## Begin TASK INPUTS

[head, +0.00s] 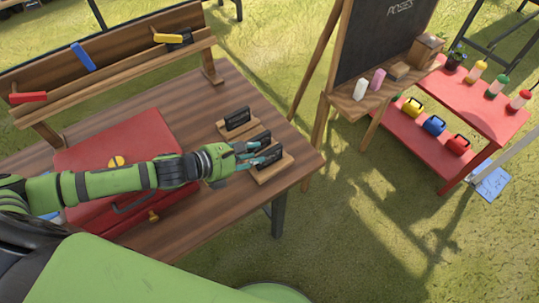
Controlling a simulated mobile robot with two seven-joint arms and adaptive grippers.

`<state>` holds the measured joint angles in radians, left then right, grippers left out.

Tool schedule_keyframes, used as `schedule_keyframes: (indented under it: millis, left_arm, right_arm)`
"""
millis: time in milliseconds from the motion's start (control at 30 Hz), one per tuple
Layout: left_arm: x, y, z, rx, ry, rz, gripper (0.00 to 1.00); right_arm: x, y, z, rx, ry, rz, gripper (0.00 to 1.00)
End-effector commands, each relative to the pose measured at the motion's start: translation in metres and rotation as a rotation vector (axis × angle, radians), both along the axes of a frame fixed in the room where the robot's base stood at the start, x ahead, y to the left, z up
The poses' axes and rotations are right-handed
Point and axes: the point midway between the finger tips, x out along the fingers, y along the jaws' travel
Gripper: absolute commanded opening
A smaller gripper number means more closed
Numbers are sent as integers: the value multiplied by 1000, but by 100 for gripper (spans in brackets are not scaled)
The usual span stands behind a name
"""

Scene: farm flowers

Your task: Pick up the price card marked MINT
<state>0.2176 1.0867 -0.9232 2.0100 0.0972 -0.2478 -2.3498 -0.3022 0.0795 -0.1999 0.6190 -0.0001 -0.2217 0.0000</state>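Three small black price cards stand in wooden holders near the right end of the brown wooden table (225,222): a back card (238,118), a middle card (261,138) and a front card (268,157). Their lettering is too small to read, so I cannot tell which one says MINT. My left gripper (260,152) reaches in from the left, at the middle and front cards. Its two teal fingers are apart and partly cover these cards. I cannot tell whether either finger touches a card. My right gripper is not in view.
A red case (118,143) lies under my left arm. A wooden rack (120,62) with red, blue and yellow items stands along the back. An easel blackboard (385,35) and a red shelf (480,103) with bottles and watering cans stand on the grass to the right.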

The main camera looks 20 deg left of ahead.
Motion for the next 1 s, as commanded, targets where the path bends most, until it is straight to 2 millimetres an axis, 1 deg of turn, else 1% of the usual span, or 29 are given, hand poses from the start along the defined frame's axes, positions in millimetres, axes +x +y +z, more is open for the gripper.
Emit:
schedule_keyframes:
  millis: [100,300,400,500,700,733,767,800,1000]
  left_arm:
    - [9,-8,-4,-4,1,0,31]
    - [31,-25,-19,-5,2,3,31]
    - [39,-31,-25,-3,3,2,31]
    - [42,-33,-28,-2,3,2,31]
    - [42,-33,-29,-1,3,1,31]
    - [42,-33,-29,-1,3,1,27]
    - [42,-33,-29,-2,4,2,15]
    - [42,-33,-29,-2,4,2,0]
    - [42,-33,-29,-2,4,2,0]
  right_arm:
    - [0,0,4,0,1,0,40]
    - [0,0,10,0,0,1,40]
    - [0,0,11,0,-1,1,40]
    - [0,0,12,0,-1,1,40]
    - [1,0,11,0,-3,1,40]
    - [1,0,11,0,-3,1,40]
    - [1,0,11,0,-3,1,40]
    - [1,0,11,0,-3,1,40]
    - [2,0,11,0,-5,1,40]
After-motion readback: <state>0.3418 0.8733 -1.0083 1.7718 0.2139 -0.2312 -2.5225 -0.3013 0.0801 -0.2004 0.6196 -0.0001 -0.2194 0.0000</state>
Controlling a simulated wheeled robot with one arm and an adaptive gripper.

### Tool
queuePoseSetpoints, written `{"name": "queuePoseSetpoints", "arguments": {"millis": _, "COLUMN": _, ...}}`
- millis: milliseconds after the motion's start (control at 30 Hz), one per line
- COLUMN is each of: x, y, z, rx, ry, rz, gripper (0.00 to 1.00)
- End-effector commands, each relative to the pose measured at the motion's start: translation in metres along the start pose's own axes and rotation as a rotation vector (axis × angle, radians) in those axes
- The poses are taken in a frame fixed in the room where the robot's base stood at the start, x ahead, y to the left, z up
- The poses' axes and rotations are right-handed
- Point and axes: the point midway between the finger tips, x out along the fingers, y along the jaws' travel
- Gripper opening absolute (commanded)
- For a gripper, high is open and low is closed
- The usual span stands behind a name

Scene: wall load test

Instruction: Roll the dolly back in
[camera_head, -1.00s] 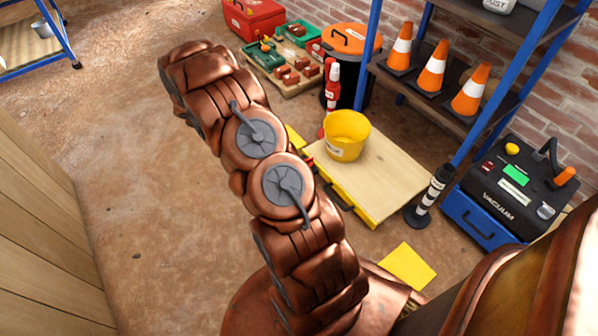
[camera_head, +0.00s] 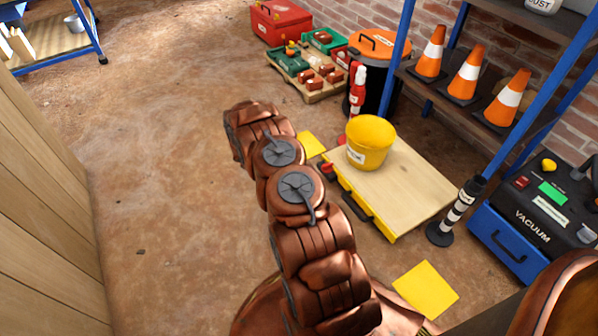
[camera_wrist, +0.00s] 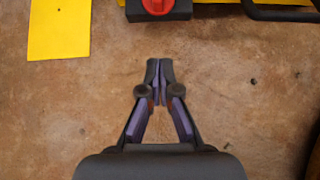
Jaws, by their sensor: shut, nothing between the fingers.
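The dolly (camera_head: 410,190) is a low wooden platform with a yellow front edge and a dark handle bar, standing on the floor beside the shelf's blue post. A yellow bucket (camera_head: 371,146) stands upright on it. A red knob on a black block (camera_head: 327,172) sits at its left front corner. In the wrist view, the dolly's yellow edge (camera_wrist: 225,2), the red knob (camera_wrist: 157,5) and part of the dark handle (camera_wrist: 280,12) show along the top. My gripper (camera_wrist: 160,62) is shut and empty over bare floor, apart from the dolly. In the head view my arm hides the gripper.
Yellow floor patches (camera_head: 426,290) (camera_wrist: 59,28) lie off the dolly's front corners. A black-and-white bollard (camera_head: 457,210) stands at its right, near the blue vacuum (camera_head: 525,225). Floor at left is clear.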

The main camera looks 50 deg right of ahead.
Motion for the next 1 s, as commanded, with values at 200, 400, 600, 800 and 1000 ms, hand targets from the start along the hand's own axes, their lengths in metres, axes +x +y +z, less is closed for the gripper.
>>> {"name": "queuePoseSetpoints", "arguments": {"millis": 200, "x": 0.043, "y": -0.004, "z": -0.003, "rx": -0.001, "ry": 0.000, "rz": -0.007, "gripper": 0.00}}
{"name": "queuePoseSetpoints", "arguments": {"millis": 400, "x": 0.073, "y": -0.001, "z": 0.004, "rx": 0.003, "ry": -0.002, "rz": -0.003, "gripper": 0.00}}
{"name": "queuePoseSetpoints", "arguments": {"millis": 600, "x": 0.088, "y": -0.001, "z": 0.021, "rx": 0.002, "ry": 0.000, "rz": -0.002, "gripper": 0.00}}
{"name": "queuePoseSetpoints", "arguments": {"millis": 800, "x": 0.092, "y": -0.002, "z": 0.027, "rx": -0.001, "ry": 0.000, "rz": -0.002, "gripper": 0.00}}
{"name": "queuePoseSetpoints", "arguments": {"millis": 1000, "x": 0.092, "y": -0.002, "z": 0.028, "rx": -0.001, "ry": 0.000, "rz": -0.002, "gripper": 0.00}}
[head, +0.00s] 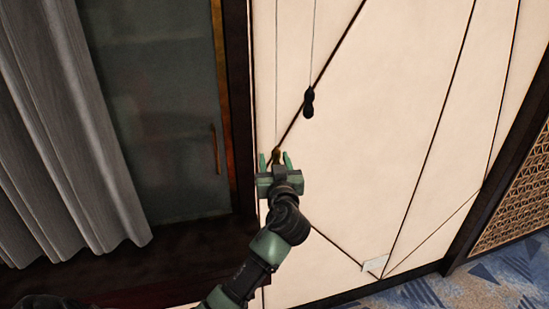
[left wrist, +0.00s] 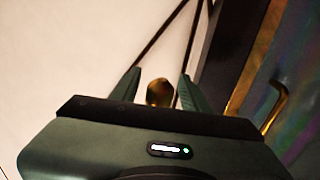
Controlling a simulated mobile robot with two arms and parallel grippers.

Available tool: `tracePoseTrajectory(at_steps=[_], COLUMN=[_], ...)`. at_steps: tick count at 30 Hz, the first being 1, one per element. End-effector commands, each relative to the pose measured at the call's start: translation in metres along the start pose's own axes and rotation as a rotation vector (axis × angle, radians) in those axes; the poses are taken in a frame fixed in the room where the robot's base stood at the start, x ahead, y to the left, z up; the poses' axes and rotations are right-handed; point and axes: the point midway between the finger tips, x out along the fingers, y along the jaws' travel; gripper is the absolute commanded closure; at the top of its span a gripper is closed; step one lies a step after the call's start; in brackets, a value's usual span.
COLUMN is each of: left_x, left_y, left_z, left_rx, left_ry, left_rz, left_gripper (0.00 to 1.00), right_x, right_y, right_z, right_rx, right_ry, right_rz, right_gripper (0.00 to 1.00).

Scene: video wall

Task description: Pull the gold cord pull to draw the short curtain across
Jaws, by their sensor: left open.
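The gold cord pull (head: 276,154) hangs on a thin cord against the cream wall panel, just right of the dark window frame. My left gripper (head: 275,160) is open, with its two green fingers on either side of the gold pull. In the left wrist view the gold pull (left wrist: 159,93) shows between the spread fingertips (left wrist: 160,88); I cannot tell whether either finger touches it. The grey curtain (head: 70,130) hangs at the left of the head view, covering part of the glass. My right gripper is not in view.
A black cord pull (head: 308,103) hangs on its own cord up and right of the gold one. The dark frame (head: 238,110) stands close on the left, with a brass handle (head: 214,150) beyond it. A small white plate (head: 375,264) sits low on the wall.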

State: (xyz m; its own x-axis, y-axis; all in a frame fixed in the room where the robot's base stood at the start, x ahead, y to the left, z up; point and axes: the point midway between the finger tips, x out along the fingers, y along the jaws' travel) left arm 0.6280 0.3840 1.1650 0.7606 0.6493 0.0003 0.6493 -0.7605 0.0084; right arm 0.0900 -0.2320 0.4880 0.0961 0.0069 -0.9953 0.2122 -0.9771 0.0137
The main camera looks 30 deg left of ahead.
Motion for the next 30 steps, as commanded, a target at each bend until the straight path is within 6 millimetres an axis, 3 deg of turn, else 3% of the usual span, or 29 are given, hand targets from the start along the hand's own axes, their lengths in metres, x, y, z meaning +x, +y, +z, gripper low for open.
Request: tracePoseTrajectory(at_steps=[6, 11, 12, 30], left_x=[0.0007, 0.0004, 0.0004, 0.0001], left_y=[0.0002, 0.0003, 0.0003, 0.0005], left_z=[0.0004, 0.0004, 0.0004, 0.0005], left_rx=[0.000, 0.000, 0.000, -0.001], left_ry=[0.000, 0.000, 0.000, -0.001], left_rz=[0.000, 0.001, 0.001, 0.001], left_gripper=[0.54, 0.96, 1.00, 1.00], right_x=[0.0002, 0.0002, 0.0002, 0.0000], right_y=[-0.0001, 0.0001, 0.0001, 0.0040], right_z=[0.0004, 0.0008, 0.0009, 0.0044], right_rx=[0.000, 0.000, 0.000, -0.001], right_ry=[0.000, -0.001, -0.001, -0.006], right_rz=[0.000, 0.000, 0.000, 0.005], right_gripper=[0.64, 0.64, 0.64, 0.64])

## End TASK INPUTS

> [GOAL]
Transcribe, from the records above, the first line and every line after it up to and including the line with "Your task: Pick up the price card marked MINT"; omit pictures.

> [RESPONSE TO THE EXERCISE]
[head, +0.00s] 
Controlling a simulated mobile robot with two seven-joint arms and adaptive grippers.

`<state>` holds the measured joint angles in radians, left then right, grippers left out.

Tool schedule_keyframes, used as `schedule_keyframes: (indented under it: millis, left_arm, right_arm)`
"""
millis: time in milliseconds from the motion's start (control at 30 Hz), one per tuple
Layout: left_arm: x, y, z, rx, ry, rz, gripper (0.00 to 1.00); right_arm: x, y, z, rx, ry, rz, gripper (0.00 to 1.00)
End-effector commands, each relative to the pose measured at the motion's start: translation in metres and rotation as a rotation vector (axis × angle, radians), both along the axes of a frame fixed in the room where the robot's base stood at the start, x ahead, y to the left, z up
The poses' axes and rotations are right-handed
Point and axes: the point midway between the finger tips, x out along the fingers, y along the jaws' travel
Gripper: absolute commanded opening
A smaller gripper number means more closed
Numbers are sent as integers: the value multiplied by 1000, but by 100 for gripper (spans in brackets are not scaled)
The usual span stands behind a name
"""

Scene: farm flowers

Your task: Pick up the price card marked MINT

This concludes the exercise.